Even so, he’s only been in the game five years and yet he has come such a long way. It is only the fact that he is Malcolm Turnbull that we consider his political career a failure, because he is judged by a different standard to everyone else.
It was Neville Cardus I think who called Keith Miller the Australian in exelcis, but I’d give that description to Turnbull, the Turnbull of Spycatcher, catching Thatcher’s ministers out, the Turnbull who took on Big Kerry and won, the Turnbull of the Republican movement, damning John Howard for breaking Australia’s heart, the Turnbull of Wentworth, the bloke who decided that was the seat he wanted and he was going to damn well take it, regardless of who wanted to stop him.
Even the Turnbull of the backbench, who arrived in Canberra uninterested in wasting time, and immediately became a thorn in the lazy, complacent backside of Peter Costello, a bloke who never had a hundredth of Turnbull’s self-belief, ambition and intellect.
That he came a cropper in so spectacular fashion is somehow typical of him as well.
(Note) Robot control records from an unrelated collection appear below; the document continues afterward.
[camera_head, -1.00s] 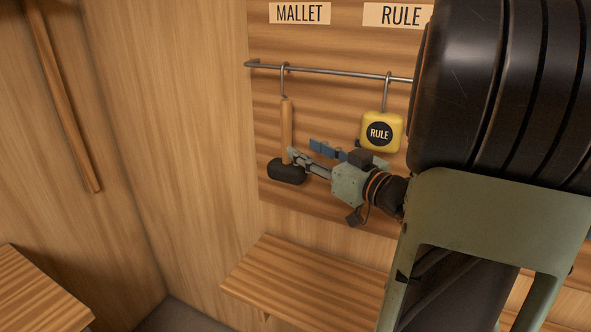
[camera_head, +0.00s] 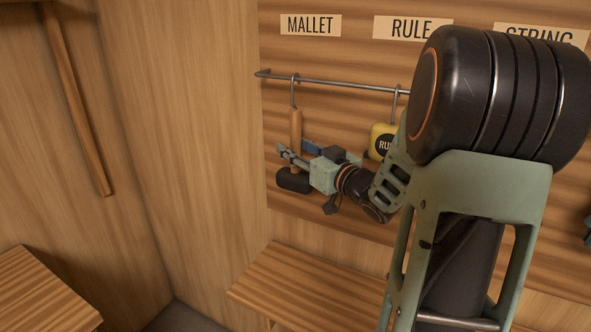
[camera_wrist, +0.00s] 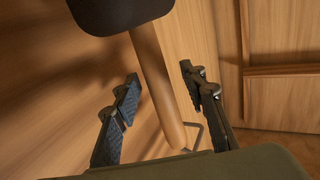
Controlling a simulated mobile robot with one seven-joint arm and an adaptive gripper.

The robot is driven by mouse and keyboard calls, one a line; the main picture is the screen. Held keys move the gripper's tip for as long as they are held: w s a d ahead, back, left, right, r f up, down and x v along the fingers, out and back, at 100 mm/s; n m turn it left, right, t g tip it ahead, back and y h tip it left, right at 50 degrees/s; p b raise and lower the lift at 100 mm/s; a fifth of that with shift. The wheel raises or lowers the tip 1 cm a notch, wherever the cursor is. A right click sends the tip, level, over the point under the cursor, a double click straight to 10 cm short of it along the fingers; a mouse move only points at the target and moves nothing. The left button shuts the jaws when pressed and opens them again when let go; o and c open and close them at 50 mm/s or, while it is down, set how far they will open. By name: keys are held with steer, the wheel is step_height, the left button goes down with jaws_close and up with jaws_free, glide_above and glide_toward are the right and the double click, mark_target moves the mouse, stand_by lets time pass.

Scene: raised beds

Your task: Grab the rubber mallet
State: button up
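The rubber mallet has a wooden handle (camera_head: 296,124) and a black head (camera_head: 293,181). It hangs head down from a hook on the rail, under the MALLET label (camera_head: 310,25). My gripper (camera_head: 293,149) is at the lower handle, just above the head. In the wrist view, my gripper (camera_wrist: 160,74) is open, with one dark finger on each side of the handle (camera_wrist: 157,85). Gaps show between the handle and both fingers. The black head (camera_wrist: 118,12) is at the top edge of that view, partly cut off.
A yellow rule (camera_head: 381,140) hangs from the rail (camera_head: 345,84) to the right, partly hidden by my arm. A wooden shelf (camera_head: 300,285) lies below the board. A wooden side wall (camera_head: 180,120) stands to the left, with free room before it.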

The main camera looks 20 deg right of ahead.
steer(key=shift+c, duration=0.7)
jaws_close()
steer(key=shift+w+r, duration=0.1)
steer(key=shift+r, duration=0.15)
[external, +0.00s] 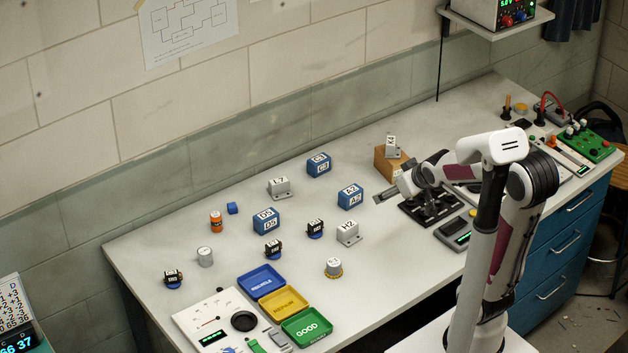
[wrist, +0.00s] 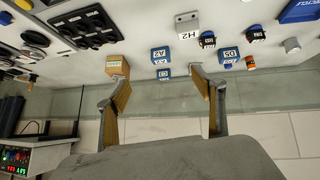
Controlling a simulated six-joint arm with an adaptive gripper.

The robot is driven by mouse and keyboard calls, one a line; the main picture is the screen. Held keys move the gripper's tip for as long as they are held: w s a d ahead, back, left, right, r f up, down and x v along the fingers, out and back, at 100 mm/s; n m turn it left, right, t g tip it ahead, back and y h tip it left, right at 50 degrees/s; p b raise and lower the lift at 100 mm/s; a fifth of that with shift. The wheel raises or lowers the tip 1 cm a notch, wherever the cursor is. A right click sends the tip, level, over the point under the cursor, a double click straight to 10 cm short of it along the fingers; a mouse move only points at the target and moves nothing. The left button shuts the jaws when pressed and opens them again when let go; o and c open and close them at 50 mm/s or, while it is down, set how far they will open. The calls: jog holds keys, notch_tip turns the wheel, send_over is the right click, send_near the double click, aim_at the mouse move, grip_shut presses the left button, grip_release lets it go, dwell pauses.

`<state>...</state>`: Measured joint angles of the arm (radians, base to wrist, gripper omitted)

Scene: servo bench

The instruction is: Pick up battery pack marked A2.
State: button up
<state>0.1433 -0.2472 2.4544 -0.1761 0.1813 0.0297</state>
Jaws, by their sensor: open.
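The battery pack marked A2 (external: 350,197) is a blue block with white labels, standing on the bench near its middle. It also shows in the wrist view (wrist: 160,55), upside down, between and above the fingertips. My gripper (external: 385,196) is open and empty, to the right of the pack and apart from it. In the wrist view both fingers of my gripper (wrist: 161,84) are spread wide with nothing between them. Similar blue packs are one marked D5 (external: 266,222) and one that seems marked C3 (external: 318,165).
A white block marked H2 (external: 348,232) stands in front of A2. A cardboard-coloured box (external: 389,166) is behind my gripper, and a black fixture (external: 432,207) is to its right. Blue (external: 262,281), yellow and green trays lie at the front. Bare bench surrounds A2.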

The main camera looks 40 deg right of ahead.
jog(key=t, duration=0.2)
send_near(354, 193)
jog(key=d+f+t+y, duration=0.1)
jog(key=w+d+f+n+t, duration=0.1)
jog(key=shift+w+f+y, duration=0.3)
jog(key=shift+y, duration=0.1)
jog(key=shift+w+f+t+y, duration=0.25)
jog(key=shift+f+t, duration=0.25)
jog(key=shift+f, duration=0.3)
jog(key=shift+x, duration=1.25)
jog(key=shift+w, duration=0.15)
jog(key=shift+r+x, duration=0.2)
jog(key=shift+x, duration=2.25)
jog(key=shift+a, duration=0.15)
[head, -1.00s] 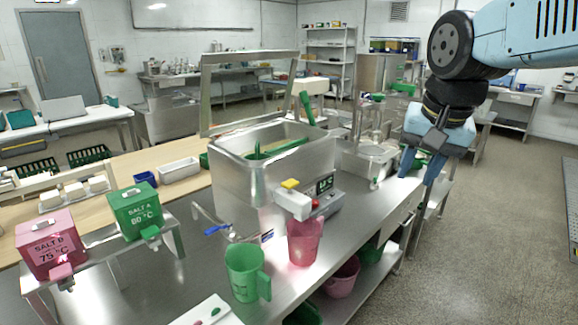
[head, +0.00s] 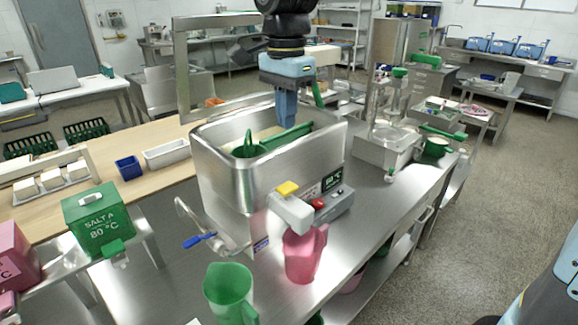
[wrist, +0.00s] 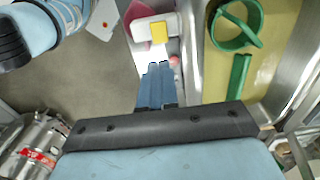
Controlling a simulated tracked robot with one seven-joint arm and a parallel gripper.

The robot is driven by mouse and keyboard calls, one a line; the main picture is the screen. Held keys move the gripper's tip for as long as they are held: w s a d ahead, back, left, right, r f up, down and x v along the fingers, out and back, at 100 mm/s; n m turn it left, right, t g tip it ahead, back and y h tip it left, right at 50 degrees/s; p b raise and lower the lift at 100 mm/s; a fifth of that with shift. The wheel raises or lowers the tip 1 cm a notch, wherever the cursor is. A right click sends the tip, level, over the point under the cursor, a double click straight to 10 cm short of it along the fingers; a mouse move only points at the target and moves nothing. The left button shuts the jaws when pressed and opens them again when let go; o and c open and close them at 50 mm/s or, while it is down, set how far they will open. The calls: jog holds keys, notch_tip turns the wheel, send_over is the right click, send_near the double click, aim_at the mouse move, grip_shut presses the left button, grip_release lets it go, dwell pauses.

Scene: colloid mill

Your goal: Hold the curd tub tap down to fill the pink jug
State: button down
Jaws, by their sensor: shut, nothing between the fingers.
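The steel tub (head: 225,165) stands on the bench, with green tools inside. On its front is a white tap housing (head: 291,212) with a yellow lever pad (head: 287,188); the pad also shows in the wrist view (wrist: 159,33). The pink jug (head: 303,256) stands below the white housing, upright; its inside cannot be made out. My gripper (head: 287,122) is shut and empty, pointing down, above and apart from the pad. In the wrist view its fingertips (wrist: 157,68) lie together beside the tub wall, just short of the pad in the picture.
A green jug (head: 230,293) stands left of the pink jug. A blue-handled valve (head: 197,240) sticks out at the tub's left. A control box with a red button (head: 318,204) adjoins the white housing. A steel frame (head: 182,80) rises behind the tub.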

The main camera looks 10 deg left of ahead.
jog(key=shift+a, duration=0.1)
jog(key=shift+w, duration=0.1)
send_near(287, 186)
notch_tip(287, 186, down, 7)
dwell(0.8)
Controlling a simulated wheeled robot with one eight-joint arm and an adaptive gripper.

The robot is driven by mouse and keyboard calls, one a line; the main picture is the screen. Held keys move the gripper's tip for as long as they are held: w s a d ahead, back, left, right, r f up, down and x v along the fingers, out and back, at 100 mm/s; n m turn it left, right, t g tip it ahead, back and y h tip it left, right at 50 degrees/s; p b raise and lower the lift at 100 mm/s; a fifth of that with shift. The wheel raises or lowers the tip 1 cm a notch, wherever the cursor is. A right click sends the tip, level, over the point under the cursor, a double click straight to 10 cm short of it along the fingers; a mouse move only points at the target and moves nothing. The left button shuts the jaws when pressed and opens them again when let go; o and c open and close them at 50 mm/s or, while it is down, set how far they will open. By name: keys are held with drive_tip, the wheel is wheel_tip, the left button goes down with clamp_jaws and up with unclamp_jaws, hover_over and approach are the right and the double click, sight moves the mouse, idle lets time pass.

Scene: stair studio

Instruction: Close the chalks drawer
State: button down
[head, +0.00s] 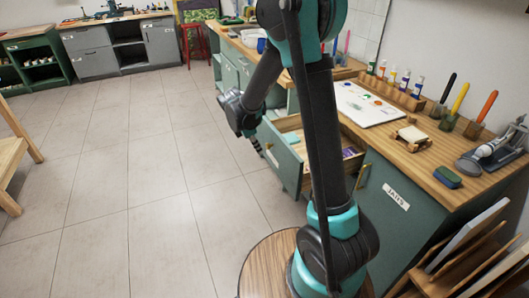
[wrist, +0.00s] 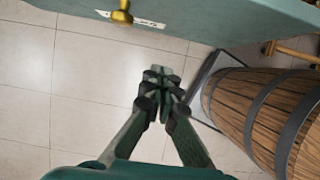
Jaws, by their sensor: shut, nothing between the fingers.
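A green-fronted drawer (head: 284,165) stands pulled out of the workbench in the head view. Its light wooden inside shows a cyan item and purple items, partly hidden behind my arm. In the wrist view a green front (wrist: 220,14) crosses the top, with a brass knob (wrist: 122,14) and a pale label that I cannot read. My gripper (head: 257,147) is shut and empty, pointing down on the outer side of the drawer front. In the wrist view my gripper (wrist: 158,76) shows below the front's edge over the floor; I cannot tell whether it touches the drawer.
A wooden barrel (wrist: 262,112) with dark hoops stands at the right of the wrist view. The bench top (head: 425,155) holds paints, brushes, a sponge and a picture sheet. A nearer green panel bears a JARS label (head: 396,197). Tiled floor (head: 130,190) is clear to the left.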

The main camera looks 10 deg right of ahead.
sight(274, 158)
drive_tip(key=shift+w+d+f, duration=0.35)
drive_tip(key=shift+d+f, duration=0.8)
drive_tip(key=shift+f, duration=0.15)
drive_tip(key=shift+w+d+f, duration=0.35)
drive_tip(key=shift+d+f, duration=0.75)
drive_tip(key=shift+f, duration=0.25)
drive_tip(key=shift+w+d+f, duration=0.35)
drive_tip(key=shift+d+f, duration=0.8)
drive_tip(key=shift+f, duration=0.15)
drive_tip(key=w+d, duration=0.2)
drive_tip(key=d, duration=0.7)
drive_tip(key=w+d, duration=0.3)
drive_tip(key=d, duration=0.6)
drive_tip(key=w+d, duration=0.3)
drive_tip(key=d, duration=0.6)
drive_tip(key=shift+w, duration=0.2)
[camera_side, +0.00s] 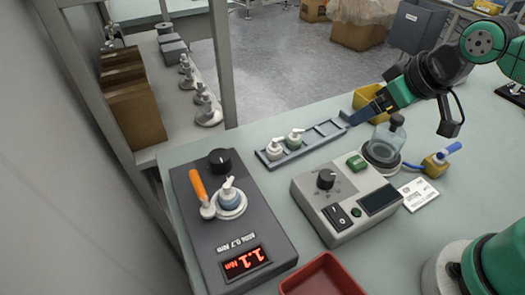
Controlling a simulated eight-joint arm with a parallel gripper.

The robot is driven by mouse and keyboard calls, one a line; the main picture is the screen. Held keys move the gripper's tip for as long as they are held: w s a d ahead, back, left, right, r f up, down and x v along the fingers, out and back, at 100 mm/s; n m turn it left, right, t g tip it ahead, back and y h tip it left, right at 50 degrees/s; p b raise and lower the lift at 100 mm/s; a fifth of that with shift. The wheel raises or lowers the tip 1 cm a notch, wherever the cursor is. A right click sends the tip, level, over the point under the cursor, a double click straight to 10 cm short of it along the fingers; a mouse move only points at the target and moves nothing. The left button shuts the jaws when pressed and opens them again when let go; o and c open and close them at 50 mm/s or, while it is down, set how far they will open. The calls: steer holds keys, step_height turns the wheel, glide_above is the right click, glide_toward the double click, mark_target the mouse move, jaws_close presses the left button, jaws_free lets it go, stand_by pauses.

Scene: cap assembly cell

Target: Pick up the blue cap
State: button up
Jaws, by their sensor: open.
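A cap with a pale blue collar and a white nozzle (230,199) stands upright in a round white seat on the dark grey tester, at the left. My gripper (356,116) is at the upper right, low over the right end of the narrow cap tray (326,131). It is well apart from the blue cap and is open; the gap between its fingers is hard to see from this side. A white cap (275,149) and a green-collared cap (295,139) stand in the tray's left slots. The tray's right slots look empty.
The dark tester (262,226) has an orange-handled tool (199,190) beside the blue cap and a black knob behind. A grey control box (347,202), clear bottle (385,140), yellow bin (368,98), blue-topped yellow block (436,164) and red tray (322,275) stand around.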

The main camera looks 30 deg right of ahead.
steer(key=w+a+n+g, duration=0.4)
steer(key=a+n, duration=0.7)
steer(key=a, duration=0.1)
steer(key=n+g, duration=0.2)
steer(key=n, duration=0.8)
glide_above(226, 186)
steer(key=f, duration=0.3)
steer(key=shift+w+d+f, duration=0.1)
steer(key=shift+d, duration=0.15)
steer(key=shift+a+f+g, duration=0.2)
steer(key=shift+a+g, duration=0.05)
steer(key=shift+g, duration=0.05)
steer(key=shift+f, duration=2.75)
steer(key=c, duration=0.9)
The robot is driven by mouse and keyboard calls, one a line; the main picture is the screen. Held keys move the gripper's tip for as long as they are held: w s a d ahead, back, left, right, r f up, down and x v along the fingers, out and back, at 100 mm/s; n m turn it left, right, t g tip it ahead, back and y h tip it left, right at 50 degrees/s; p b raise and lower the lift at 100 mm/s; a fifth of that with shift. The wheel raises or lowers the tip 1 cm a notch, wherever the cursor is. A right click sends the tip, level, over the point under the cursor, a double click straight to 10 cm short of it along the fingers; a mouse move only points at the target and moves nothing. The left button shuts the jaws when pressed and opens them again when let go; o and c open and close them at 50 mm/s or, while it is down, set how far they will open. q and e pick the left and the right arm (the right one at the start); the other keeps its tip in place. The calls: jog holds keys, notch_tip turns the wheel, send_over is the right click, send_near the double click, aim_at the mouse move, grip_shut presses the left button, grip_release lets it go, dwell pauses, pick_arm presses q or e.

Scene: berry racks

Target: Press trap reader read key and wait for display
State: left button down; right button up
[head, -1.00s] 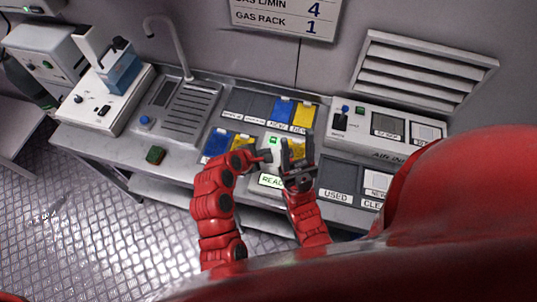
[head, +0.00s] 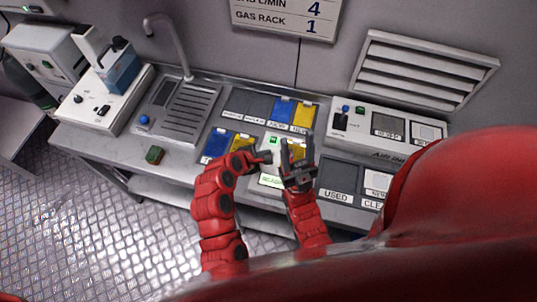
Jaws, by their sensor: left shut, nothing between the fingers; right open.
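The trap reader (head: 270,181) is a pale unit in the middle of the bench with a label at its front edge. A small green key or light (head: 273,140) shows on it; the picture is too small to read any display. My left gripper (head: 265,157) is shut and empty, its tip over the reader just below the green spot. I cannot tell whether it touches. My right gripper (head: 297,150) is open just right of it, over the reader's right side. A yellow piece (head: 297,153) shows between its fingers, and the gripper hides part of the reader.
Blue and yellow pieces (head: 283,110) lie in trays behind; another blue piece (head: 215,143) is left of the reader. A white device (head: 354,121) stands at the right, with a used tray (head: 340,178) before it.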

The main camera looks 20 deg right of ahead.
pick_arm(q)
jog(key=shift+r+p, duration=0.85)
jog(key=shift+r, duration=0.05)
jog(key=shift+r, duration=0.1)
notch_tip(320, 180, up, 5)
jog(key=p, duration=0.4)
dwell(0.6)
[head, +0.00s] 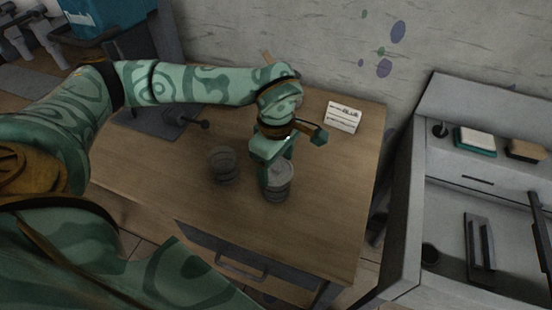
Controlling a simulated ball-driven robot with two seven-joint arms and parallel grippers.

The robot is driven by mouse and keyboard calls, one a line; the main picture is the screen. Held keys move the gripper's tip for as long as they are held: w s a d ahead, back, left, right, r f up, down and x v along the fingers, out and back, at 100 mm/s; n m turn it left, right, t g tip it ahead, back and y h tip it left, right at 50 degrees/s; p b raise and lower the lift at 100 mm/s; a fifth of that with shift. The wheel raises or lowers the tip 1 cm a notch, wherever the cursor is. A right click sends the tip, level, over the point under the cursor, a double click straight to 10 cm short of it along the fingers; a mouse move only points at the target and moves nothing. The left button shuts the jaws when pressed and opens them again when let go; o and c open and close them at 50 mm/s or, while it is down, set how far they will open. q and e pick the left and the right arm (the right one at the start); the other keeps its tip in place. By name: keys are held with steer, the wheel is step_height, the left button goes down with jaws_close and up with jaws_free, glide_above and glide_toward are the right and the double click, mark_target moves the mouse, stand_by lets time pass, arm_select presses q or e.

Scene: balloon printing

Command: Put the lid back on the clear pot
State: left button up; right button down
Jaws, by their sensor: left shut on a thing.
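Two small greyish, see-through pots stand on the wooden table. One pot (223,167) is at the left, apart from my gripper. The other pot (278,192) is right below my left gripper (276,170), with a pale grey round lid (281,174) at its top. My left gripper points down and is shut on the lid. Its fingers and palm hide part of the lid and the pot's rim, so I cannot tell whether the lid is seated or just above the rim. My right gripper is not in view.
A dark handled tool (192,121) lies at the back left. The table front (310,240) is clear. A grey bench (425,200) with trays stands at right.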

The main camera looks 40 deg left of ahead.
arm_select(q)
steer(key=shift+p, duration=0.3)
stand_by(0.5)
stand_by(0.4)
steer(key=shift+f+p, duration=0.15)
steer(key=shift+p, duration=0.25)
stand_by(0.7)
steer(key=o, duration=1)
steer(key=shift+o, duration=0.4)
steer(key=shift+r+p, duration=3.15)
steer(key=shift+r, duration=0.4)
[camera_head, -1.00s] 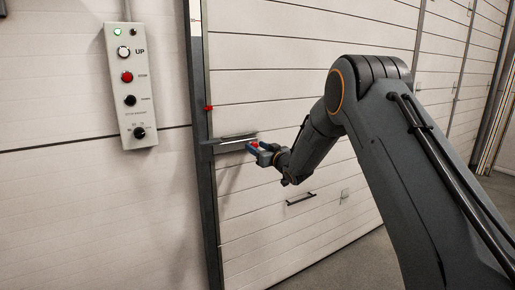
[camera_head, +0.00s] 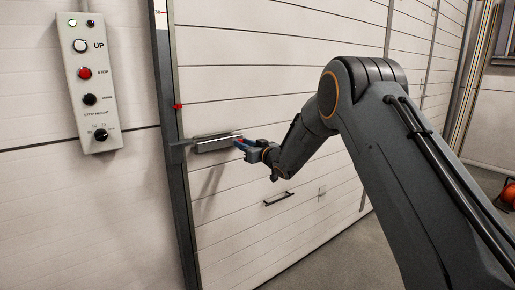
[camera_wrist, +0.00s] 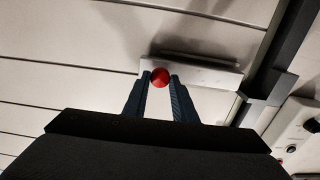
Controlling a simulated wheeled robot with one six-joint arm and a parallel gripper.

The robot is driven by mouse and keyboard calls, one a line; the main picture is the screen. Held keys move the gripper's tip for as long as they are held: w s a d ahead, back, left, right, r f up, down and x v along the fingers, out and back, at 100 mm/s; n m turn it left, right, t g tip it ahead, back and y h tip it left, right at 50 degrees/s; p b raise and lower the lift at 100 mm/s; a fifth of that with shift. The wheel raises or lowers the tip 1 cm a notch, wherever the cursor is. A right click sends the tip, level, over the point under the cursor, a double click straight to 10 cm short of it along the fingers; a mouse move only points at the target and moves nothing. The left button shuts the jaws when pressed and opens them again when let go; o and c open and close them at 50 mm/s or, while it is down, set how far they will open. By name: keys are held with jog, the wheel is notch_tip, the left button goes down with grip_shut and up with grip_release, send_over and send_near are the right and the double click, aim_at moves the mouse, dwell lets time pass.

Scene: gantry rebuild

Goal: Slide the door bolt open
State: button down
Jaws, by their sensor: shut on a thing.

He’s not a bloke to ever do things by halves, or any other fraction for that matter.
Maybe we shan’t look upon his like again, but he isn’t going anywhere just yet. Tony Abbott and Nick Minchin better not relax for a moment. “I’m not a hater, I don’t bear grudges,” Turnbull said on the ABC this morning. Maybe. But he won’t forget what they’ve done to him, and he’s a dangerous man to get on the wrong side of.
Pass the sick bag. Today’s worshipful pieces by Crikey on Malcolm Turnbull are so ridiculous as to be scarcely believable. ‘Australian in excelsis’?? Turnbull – greater than Keith Miller? What about Bradman and Phar Lap?
To anyone who has known about Turnbull from before his foray into politics, this is absurd. It’s like that ghastly address by Bono when he extolled the great virtues of Tony Blair. Or the sort of guff said about Diana as a saint, shortly after her demise.
Surely Crikey should know better than to glorify any politician, let alone describe one in terms of gloria in excelsis.
HAIL BRUTUS
As much as I have reservations concerning Turnbull there is one feature of today’s activities in the Liberal party and that is the butcher finally got his way.
Abbott is the BRUTUS of the Liberal Party. He tried it with Howard, and a sucession of other leaders including our past long term treasurer, Costello, and now he has got his way. I hope the blood sits well on the steps of Canberra because it has plenty more yet to flow. The result cannot be seen as an endorsement of Abbott, or indeed the coconspirator Minchin. What promises were given there because its a take take lotto now.
At least Turnbull was in there with a fight and with a desire for a better Australia, whether he was right or not is not material.
Time for a shake in conservative politics.
the godwin episode said a lot about Turnbull and his much vaunted intellect
the border protection issue showed him to be lacking principle
the fact that Minchin and Abbot rolled him over climate change shows he
couldn’t run a bath let alone the country.
Surely Robert a wonderful Christian such as Abbott would not stoop to such depths. He a God fearing man, sharing his love to all. Or do I hear the hooves of the approaching Liberal Crusaders, the new inquisition, determined to return us to days of the rythem method, fish on Fridays, masterbation will make you blind and the men in frocks lead by Pell WILL BE OBEYED.
Did someone forget to wake Fran, again?
Can’t wait for Turnbull to turn his intellect – to doing what Minchin has been so content, and with so much complicity, to do from behind the curtain, for so long – to his “Augean stables”?